The death of Choge(1943-2013) finally marked the end of an era that started and ended with her in Funtua,my ancestral hometown. Funtua of 1990s was what you could call Bariki (Barracks),as it had all the complexity of barracks life. It formed a base and settlement for all and sundry,people from all walks of life,”the good,the bad and the ugly”. And B.S.C.G was the centre of it all as it provided the stage where the late Alhaji (DR.) Mamman Shata Funtua,another legendary praise-singer and arguably by far the best of all Hausa musicians; composed, performed and rendered most of his songs. It also served as a sanctuary for women of easy virtues, and that attracted visitors who would later make it a home. And Garba Liyo with his “Goge”,another central figure of that age,holding sway with his crew in Sabon Layi the second stage in those days, his lulling flute men, his subdued stilting voice added all to the glamour and serenity of the town. Our former house was not far from the stage where Garba Liyo used to perform his magic, and my dad would always warn my mum not allow us get near that devilish place. We would sit in our parlour after dinner cross-legged, but the flutes and the shriek of the goge would be issuing inside in pitched tones from the open doors and windows. Although I was too young to understand the lascivious voluptuary of those days, the smoking women passing by our doorstep and men reeking of cigarette smoke holding women by their buttocks, I still consider those days as the most exciting moment of our lives as young men. Perhaps that was what forced my dad to sell his house and move down new Funtua for that was the end I saw of Garba Liyo.
Barmani Choge was born in 1943(5) in Funtua,Katsina State. She started up as an in-house musician,specialising in Amada a popular Hausa traditional musical genre of praise-singing that involves light beating of calabash gourds steeped in a pool of water to produce a rhythmic beat,to which the head singer sings and dances. Choge popularised this genre that by the time she came to limelight performing in public performances, she was a force to reckon with.
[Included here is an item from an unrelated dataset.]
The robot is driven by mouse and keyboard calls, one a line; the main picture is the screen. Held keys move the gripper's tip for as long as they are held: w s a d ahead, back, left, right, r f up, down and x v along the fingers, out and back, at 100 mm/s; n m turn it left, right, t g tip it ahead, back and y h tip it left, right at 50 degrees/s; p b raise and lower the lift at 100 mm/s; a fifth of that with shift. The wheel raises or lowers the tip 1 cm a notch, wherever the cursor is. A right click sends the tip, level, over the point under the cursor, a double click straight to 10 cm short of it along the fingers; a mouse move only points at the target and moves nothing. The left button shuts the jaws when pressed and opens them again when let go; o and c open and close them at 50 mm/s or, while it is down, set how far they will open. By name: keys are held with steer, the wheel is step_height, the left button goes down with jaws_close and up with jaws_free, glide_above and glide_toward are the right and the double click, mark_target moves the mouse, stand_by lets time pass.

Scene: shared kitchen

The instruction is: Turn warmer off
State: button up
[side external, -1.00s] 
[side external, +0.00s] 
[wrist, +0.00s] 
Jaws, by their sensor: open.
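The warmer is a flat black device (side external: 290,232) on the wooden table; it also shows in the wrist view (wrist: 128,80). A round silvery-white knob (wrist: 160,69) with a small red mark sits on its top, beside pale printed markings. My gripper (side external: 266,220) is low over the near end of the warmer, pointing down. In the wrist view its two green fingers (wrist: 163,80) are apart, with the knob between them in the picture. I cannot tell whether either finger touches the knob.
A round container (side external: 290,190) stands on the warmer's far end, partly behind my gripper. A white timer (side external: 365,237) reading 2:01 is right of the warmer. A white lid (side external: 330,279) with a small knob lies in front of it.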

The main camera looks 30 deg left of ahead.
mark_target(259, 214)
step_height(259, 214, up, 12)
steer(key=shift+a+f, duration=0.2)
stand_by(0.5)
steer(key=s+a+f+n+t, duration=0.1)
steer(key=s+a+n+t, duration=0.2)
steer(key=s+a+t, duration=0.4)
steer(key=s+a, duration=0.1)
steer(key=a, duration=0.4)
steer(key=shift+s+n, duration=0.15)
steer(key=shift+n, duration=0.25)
She put up several appearances throughout Hausa states,including other non-Hausa states of Borno,Adamawa and Minna in Niger state. Throughout her life,Choge became an enigma,a force to reckon with,who chose to tread on paths no other Hausa woman had dared to tread, a woman that made a place in history for herself. And although she withdrew from public performances towards the end of her life because of old-age and her compositions seemed to have receded in appeal and depth,she was still the favourite of the highly placed in society,with that her lush comforting voice.
Choge was a social reformer who occupied most of her life with plight of women in Hausa Muslim society,encouraging them to be strong and self-sufficient. Although she had a few number of compositions to her credit,and all in praise of highly placed women,the only exception was perhaps her song “Ku Kama Sana’a Mata”in which we saw the social activist in her,appealing to women of all classes to stand up to the challenge of modern life and engage in profitable businesses, she was still the best at what later came to define her life as an advocate of change. In “Sakarai Bata Da Wayau”, Choge established her place as feminist, not in the sense of modern day opportunism of our so called feminists–some of whom you would not want be left alone with in a room for fear of being sexually harassed by them,but as a women’s rights activist, imploring women to stop being idle and depending on other women. This call she made in a highly pitched satire against highly placed women that used to be her favourite themes and who took other women for granted by the mere ecstasy of being privileged. In “Wakar Duwai wai”,my second favourite song,she praised women’s buttocks as source of power and attraction. In that song, we saw Choge as a societal deviant, talking vulgar in public, of sex and sexual performance, something considered indecent in Hausa tradition. And she never pretended to lace it up with Hausa, something she could have done to cover the rawness of the words. But the words were clear, and so clear indeed, for you could feel the jolt of her voice as it trailed up the verses.
And like the beginning and end of a rainstorm,Funtua reached its peak and began to subside, the storm became droplets, so spherical, drizzling till the sky became clear of any speck of clouds. Garba Liyo went first, and just before Ahmad Sani, the Yarima of Bakura, could light up the fire of Sharia that was to finally smoulder up prostitution in that axis, Alhaji Mamman Shata followed Garba Liyo in 1999. And then Sharia came to Katsina in 2001 to finally put an end to the sacrilegiousity that was B.S.C.G. and Sabon Layi. It was like destroying a legacy,but we could not help it as people continued to watch performances by visiting Hausa musicians secretly. And as it happens anytime they use God as a means to an end, they dropped Sharia halfway few years after. And just yesterday, without any notice, Choge went the same way. And she brought it all to the end. May she find peace.